# Directions for this task
Without the pictures, repeat the listing character for character.

# Dataset section
━━━━

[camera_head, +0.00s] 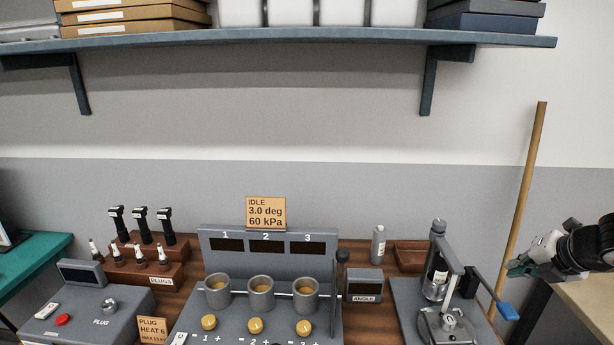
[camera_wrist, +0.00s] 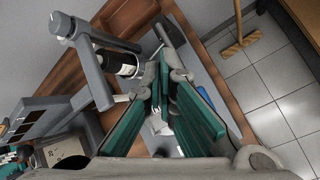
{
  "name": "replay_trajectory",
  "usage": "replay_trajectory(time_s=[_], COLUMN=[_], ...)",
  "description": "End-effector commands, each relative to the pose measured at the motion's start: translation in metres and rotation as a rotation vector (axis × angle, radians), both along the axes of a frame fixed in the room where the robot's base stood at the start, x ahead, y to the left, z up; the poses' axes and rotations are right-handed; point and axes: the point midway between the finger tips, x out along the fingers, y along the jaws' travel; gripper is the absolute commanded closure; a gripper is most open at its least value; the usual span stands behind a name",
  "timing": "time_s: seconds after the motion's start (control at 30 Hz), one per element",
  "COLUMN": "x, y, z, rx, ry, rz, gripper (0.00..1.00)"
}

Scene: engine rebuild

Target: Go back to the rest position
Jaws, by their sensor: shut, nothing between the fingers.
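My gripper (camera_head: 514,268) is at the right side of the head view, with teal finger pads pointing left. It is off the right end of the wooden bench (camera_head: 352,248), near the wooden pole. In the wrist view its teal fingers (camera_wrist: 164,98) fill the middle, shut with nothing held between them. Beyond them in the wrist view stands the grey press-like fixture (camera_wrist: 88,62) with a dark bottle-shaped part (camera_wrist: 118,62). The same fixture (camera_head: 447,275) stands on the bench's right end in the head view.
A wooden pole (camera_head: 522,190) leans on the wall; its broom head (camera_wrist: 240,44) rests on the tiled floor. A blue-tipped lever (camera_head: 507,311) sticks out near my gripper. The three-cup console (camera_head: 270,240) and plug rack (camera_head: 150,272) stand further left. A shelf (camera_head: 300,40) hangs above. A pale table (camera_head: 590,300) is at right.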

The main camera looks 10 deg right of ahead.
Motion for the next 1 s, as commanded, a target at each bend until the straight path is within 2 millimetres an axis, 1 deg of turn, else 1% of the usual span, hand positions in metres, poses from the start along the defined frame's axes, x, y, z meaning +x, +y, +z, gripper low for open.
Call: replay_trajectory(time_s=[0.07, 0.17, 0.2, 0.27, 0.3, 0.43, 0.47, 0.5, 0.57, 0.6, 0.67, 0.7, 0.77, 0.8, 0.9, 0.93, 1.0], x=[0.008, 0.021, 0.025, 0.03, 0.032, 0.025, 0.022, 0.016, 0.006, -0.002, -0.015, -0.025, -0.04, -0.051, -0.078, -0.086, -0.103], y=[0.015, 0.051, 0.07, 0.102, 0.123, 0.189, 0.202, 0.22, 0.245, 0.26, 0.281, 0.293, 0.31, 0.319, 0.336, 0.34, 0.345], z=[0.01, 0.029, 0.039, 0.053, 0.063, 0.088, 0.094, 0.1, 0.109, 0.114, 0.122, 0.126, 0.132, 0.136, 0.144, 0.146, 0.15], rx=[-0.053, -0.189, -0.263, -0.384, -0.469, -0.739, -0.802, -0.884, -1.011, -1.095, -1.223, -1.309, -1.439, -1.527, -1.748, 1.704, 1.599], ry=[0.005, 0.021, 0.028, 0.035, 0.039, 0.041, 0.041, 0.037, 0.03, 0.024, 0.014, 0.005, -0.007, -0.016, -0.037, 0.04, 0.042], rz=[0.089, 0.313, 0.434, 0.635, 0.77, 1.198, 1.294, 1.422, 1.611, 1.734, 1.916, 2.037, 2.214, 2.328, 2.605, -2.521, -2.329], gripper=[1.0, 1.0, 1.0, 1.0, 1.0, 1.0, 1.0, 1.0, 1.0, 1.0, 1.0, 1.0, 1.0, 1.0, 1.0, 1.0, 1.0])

━━━━

# Task answer
[camera_head, +0.00s] 
[camera_wrist, +0.00s] 
{
  "name": "replay_trajectory",
  "usage": "replay_trajectory(time_s=[_], COLUMN=[_], ...)",
  "description": "End-effector commands, each relative to the pose measured at the motion's start: translation in metres and rotation as a rotation vector (axis × angle, radians), both along the axes of a frame fixed in the room where the robot's base stood at the start, x ahead, y to the left, z up; the poses' axes and rotations are right-handed; point and axes: the point midway between the finger tips, x out along the fingers, y along the jaws' travel; gripper is the absolute commanded closure; a gripper is most open at its least value; the usual span stands behind a name",
  "timing": "time_s: seconds after the motion's start (control at 30 Hz), one per element",
  "COLUMN": "x, y, z, rx, ry, rz, gripper (0.00..1.00)"
}

Scene: engine rebuild

Target: Go back to the rest position
Jaws, by their sensor: shut, nothing between the fingers.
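My gripper (camera_head: 514,268) is at the right side of the head view, with teal finger pads pointing left. It is off the right end of the wooden bench (camera_head: 352,248), near the wooden pole. In the wrist view its teal fingers (camera_wrist: 164,98) fill the middle, shut with nothing held between them. Beyond them in the wrist view stands the grey press-like fixture (camera_wrist: 88,62) with a dark bottle-shaped part (camera_wrist: 118,62). The same fixture (camera_head: 447,275) stands on the bench's right end in the head view.
A wooden pole (camera_head: 522,190) leans on the wall; its broom head (camera_wrist: 240,44) rests on the tiled floor. A blue-tipped lever (camera_head: 507,311) sticks out near my gripper. The three-cup console (camera_head: 270,240) and plug rack (camera_head: 150,272) stand further left. A shelf (camera_head: 300,40) hangs above. A pale table (camera_head: 590,300) is at right.

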The main camera looks 10 deg right of ahead.
Motion for the next 1 s, as commanded, a target at each bend until the straight path is within 2 millimetres an axis, 1 deg of turn, else 1% of the usual span, hand positions in metres, poses from the start along the defined frame's axes, x, y, z meaning +x, +y, +z, gripper low for open.
Call: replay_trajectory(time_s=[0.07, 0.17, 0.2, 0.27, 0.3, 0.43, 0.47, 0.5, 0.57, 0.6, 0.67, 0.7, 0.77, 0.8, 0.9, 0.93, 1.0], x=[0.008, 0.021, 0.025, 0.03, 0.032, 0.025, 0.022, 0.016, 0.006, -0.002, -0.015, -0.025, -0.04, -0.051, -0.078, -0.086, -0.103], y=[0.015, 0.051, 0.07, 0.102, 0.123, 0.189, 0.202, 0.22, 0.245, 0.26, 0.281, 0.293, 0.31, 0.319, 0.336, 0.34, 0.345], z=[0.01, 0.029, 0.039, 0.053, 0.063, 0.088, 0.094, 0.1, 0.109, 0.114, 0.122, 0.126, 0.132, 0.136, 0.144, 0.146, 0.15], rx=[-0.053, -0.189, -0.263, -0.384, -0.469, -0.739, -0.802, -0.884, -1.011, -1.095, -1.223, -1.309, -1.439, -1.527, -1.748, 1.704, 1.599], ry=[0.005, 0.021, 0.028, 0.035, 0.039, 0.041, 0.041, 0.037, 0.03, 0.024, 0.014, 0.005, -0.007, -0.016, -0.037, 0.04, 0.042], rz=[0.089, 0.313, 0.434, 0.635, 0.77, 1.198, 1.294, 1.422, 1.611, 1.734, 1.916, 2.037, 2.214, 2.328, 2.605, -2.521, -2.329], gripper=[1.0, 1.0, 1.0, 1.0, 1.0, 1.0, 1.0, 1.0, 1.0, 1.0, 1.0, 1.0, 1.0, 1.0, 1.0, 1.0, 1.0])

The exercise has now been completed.